| Material for this exercise |
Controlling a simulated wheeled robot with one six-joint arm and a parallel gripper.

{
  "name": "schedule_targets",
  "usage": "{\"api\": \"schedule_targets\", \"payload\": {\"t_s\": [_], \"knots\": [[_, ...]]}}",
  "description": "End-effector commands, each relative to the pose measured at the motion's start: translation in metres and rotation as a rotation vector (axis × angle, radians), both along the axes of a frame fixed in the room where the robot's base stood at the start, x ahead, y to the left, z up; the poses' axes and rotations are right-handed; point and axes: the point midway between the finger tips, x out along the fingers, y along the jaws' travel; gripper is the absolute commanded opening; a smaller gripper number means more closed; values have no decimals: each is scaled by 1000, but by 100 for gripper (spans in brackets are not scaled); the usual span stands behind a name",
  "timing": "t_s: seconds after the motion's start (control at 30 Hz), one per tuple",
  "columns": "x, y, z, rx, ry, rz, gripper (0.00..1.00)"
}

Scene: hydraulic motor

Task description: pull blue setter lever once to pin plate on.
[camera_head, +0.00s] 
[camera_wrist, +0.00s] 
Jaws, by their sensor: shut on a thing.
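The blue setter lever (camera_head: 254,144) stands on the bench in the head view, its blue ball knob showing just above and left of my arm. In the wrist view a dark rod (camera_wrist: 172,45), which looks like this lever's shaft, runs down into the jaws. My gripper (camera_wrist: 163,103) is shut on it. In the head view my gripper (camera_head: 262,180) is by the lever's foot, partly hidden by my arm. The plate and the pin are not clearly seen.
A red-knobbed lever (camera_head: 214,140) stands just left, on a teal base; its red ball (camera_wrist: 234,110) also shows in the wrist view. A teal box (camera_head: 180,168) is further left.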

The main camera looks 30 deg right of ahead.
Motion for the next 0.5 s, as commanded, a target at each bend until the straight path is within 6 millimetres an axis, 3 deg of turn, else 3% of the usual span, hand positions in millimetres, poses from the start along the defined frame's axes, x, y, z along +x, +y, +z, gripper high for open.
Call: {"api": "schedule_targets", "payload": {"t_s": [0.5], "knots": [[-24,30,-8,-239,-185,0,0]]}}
...
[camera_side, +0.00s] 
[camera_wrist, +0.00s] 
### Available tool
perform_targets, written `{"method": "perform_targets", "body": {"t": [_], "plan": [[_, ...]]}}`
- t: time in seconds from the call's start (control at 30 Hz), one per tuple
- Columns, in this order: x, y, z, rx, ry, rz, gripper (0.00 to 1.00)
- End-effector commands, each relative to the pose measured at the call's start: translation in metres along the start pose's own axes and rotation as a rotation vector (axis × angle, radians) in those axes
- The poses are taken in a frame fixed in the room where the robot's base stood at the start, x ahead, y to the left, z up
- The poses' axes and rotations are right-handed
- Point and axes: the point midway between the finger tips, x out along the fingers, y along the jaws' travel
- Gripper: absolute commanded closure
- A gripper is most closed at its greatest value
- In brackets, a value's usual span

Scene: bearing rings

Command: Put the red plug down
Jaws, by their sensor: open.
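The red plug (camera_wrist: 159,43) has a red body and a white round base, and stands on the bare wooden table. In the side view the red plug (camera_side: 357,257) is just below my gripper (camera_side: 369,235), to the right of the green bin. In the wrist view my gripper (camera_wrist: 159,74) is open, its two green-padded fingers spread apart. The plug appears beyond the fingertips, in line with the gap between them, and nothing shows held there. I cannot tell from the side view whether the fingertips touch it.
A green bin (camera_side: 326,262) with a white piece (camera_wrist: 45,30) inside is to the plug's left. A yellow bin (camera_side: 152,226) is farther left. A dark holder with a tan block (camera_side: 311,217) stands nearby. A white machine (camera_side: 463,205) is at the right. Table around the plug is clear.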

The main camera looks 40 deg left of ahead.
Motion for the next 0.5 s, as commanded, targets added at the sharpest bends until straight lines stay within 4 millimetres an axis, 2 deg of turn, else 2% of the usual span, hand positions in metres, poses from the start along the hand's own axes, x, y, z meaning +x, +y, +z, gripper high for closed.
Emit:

| Problem |
In the material above, find each line that contains the word "main", and select it.

| Task solution |
The main camera looks 30 deg right of ahead.
The main camera looks 40 deg left of ahead.

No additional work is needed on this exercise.